Miracles Complete Series Review

May 31, 2005 12:13

Christie and I finished up watching Miracles last night (to round out a Memorial Day that gave me a chance to make the yummiest jambalaya ever again, and where we made some of our own mushroom pastries with some puff pasty dough, le yum). In the end sum, it's a diverting 12-13 episode failed series, very good on the creep factor, hinting at an interesting (but ultimately unresolved) arc-plot, with some of its best acting done by characters who had the least screen time.

We watched the last episode twice, the second time with the commentary turned on.
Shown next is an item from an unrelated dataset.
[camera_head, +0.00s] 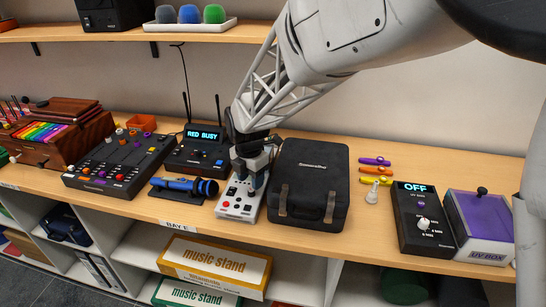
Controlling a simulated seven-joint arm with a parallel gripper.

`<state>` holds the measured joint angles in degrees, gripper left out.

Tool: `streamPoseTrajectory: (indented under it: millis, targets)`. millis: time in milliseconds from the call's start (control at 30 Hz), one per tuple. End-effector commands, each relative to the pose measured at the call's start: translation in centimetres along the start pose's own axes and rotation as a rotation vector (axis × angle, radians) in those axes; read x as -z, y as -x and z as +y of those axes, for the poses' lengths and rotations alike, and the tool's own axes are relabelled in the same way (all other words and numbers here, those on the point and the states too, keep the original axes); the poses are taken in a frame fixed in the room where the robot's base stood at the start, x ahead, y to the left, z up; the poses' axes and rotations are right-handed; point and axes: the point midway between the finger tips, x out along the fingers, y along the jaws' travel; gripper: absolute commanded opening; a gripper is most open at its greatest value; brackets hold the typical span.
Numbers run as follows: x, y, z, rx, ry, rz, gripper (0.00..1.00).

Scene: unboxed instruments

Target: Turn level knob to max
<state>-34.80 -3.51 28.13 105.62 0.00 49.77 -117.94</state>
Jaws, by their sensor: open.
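My gripper (254,178) is over the back part of a small white box (238,206) with red and dark controls on its top. The gripper points down and its fingers are open, close to the box's top. I cannot tell whether they touch a knob. The fingers hide the back of the box. No label reading "level" is legible, so I cannot tell which control is the level knob or where it points.
A black case (310,180) stands close on the right. A blue microphone (186,187) lies to the left. A timer (421,217) reading "OFF" and a purple UV box (482,222) stand right.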

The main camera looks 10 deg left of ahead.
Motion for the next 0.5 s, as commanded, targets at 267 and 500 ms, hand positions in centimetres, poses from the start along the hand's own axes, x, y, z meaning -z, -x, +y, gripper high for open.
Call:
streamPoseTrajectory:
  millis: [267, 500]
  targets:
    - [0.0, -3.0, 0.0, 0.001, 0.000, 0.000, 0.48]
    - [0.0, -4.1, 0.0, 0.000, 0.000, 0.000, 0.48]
Considering that the final shot of the last episode of the series had a bit of a shocking reveal to it -- we figured, hey, the commentary on the last episode of the series (with series creator Richard Hatem and producer-writer David Greenwalt), given that there will never be more of it, may give us some extra closure and an explanation of the future directions they might have taken it.

It didn't.

We get toward the end of the episode, and there've been some minor, sort of interesting tidbits here and there, but nothing especially revelatory about the characters and their stories. And that's where Rick and Dave started to lose me. First off they start rambling about how their heart was always in the episodic bits of the show, not the ongoing plot: my rage, there, grows, because if you're going to put in some kind of wrapping mythology, you've got to be sold on it yourself. Nothing they said indicated that they were. Further, the episodic stuff in the series was its weakest point -- the thing that kept us coming back was the arc stuff. But it seemed as if the two biggest driving forces behind the series were blind to that, and didn't even like it all that much. Christie was put off by the fact that they said they were making up the arc as they went along, and didn't have all of it figured out much if at all. This, I can respect somewhat, but within the arc of a season -- even a half-season, which Miracles was -- you've got to at least know where you might be going. They didn't.

So then we get towards the big reveal, and I'm hoping against hope at this point that they'll at least comment on what they thought it could mean. Nothing. Instead they eat up the last 90 seconds of commentary doing little more than patting each other on the back. The big reveal -- the huge change indicated for the central character of the series -- drives off in the back of a garbage truck, without a single word given to it.

A big letdown to an otherwise moderately above-par supernatural mystery series. Sad, given what the series could have been saying ... and which the minds behind it, never cared to be saying.